Vietnam War protestors on Cady Mall, Arizona State University,1969. University Archives Photographs, Arizona State University Libraries.
Exhibit: Civil Rights as Agents of Change
Location: Luhrs Gallery & Luhrs Reading Room, 4th Floor Hayden Library; First Floor, Interdisciplinary B, School of Transborder Studies
Available: Through March 1, 2013
Description: Americans have debated the scope and meaning of civil rights since 1789, when James Madison submitted to Congress the legislation that eventually formed the Bill of Rights. While the Bill of Rights asserted fundamental protections from discrimination or repression, precise definitions regarding the scope of those protections have been elusive. Our perceptions of civil rights have changed over time through a variety of judicial tests and decisions, often in response to political actions or events.
This exhibit seeks to begin remembrances of one of the most creative and divisive periods in American political and legal history, starting with the Civil Rights Act of 1964, leading to the war, labor, and civil rights protests of the later 1960’s; the American Indian Movement of the 1970’s, and the American Indian Religious Freedom Act in 1978. While these monumental legislative efforts established principles of freedom, citizens continued to define, defend and exercise those freedoms through activism, political action, legislation and litigation. These defenders of freedom often made substantial personal sacrifices and sometimes risked arrest, injury or financial ruin.

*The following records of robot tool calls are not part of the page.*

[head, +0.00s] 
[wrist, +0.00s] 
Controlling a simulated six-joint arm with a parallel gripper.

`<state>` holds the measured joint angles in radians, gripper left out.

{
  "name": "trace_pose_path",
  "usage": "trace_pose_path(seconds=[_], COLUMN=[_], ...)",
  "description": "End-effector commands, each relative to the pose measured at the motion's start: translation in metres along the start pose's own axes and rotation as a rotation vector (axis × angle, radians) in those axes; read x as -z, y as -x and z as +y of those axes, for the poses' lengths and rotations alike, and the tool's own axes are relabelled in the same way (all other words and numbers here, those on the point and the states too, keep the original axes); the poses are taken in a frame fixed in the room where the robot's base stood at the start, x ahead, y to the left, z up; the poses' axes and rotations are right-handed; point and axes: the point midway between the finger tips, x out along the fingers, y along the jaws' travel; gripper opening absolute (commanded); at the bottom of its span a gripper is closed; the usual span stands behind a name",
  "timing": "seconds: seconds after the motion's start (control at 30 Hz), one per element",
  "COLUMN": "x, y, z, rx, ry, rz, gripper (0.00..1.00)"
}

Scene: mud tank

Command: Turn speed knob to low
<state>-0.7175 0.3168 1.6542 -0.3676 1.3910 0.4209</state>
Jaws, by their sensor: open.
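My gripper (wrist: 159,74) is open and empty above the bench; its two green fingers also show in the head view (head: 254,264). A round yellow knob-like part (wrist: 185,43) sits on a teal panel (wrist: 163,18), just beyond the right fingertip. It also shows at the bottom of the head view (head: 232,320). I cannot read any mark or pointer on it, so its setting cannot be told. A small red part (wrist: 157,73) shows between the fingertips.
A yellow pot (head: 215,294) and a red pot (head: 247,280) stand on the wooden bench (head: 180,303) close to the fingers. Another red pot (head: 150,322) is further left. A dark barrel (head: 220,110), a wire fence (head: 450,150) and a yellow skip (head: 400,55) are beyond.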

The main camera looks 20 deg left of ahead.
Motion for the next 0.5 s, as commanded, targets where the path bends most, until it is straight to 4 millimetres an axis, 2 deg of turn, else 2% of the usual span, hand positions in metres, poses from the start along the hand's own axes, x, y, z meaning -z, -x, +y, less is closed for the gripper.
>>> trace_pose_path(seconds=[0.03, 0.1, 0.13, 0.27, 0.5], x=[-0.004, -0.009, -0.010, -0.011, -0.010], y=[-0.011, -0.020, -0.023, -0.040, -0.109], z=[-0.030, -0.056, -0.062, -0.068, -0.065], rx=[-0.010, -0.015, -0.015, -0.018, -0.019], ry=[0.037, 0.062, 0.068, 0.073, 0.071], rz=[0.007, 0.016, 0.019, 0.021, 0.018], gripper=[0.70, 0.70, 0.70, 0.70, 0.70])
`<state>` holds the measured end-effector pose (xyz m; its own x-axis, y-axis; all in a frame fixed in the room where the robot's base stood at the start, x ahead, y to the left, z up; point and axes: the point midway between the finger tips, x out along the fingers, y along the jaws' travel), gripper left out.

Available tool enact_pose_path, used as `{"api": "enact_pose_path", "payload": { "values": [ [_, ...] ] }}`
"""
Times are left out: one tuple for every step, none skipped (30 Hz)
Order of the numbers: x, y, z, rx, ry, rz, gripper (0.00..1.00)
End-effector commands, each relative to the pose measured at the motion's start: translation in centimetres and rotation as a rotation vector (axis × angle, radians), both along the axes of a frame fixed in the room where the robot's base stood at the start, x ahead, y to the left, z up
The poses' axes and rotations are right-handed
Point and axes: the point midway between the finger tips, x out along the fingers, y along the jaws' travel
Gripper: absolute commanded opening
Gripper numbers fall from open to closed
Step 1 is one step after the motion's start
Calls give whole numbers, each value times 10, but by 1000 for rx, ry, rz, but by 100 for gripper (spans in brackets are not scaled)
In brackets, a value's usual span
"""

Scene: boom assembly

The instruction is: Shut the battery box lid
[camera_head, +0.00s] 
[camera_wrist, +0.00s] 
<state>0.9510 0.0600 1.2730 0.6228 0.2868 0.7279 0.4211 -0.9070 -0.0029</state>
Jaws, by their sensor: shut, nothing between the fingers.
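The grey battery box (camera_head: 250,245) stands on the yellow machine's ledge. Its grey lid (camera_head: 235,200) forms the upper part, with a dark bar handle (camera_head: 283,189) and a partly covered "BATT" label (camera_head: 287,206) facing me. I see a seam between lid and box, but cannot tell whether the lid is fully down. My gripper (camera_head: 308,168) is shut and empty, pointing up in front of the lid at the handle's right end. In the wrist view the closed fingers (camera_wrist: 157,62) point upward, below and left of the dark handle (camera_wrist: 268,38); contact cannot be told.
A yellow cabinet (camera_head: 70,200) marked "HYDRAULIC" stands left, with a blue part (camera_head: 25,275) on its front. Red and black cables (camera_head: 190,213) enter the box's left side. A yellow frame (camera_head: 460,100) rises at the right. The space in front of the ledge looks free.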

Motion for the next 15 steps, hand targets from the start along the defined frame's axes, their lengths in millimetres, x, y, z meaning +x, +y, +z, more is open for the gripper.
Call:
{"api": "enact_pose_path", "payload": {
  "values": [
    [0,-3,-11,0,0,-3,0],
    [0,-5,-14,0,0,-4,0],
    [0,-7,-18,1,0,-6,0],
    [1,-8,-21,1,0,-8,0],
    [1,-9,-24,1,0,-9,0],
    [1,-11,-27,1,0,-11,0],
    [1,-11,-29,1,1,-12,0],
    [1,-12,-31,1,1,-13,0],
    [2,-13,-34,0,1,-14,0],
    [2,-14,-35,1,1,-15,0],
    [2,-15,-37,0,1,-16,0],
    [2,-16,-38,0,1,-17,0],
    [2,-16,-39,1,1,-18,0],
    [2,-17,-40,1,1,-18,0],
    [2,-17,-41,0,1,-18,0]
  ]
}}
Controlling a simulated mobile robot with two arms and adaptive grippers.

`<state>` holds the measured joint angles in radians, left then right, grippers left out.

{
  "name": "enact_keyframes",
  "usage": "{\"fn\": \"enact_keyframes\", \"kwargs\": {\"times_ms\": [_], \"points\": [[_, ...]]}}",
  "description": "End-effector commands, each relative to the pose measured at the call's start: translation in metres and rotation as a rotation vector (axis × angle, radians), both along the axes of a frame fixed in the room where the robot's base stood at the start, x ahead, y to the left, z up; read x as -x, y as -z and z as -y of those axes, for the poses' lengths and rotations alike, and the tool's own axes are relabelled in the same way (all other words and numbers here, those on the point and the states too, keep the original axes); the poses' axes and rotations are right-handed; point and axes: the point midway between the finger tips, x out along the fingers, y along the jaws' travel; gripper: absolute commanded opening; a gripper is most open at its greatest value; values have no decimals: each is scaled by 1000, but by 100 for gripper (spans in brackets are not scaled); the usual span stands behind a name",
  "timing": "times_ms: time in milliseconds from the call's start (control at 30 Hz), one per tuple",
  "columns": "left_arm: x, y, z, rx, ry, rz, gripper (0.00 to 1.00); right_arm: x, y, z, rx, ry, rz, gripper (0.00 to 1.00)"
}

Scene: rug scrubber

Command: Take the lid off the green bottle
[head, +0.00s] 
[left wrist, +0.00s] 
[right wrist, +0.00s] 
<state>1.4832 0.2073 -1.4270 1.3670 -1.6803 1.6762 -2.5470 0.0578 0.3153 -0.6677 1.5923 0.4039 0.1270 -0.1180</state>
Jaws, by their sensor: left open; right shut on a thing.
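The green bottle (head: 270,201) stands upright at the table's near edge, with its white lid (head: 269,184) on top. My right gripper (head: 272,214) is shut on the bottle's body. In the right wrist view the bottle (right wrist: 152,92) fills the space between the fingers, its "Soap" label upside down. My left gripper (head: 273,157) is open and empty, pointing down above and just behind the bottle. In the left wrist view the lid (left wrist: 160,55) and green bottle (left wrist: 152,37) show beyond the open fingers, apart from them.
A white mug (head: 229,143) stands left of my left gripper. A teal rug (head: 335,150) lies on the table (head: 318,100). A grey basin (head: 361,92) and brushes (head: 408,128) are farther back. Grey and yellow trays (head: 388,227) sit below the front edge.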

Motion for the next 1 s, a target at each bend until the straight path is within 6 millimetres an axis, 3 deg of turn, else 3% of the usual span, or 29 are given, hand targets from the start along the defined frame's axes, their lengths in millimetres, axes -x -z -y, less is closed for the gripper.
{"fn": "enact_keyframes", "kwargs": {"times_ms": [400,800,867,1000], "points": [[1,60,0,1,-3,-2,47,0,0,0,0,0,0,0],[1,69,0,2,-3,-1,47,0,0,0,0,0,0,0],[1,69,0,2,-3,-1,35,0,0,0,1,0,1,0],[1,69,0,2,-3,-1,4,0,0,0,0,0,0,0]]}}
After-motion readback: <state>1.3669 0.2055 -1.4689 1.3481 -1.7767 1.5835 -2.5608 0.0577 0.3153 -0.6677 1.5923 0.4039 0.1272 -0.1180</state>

Several events and activities presented here through archival texts, photographs, publications and research illustrate the challenges of reaching a common social and legal understanding of civil rights. Several events from the 1970’s and the present day reveal similarities and differences in how we have perceived and exercised rights of free speech, freedom of assembly, and freedom of religion. Archival materials selected from the Chicano/a Research Collection, the University Archives, the Labriola National American Indian Data Center, the Child Drama Collection and Special Collections offer a glimpse of the drama and complexity surrounding civil rights in America. Materials loaned to us by the American Civil Liberties Union of Arizona place specific events in the context of their work over the last fifty years. We hope our materials can serve as suggestions for further research and discussion that will help us honor and remember all those who have worked to defend our most basic rights.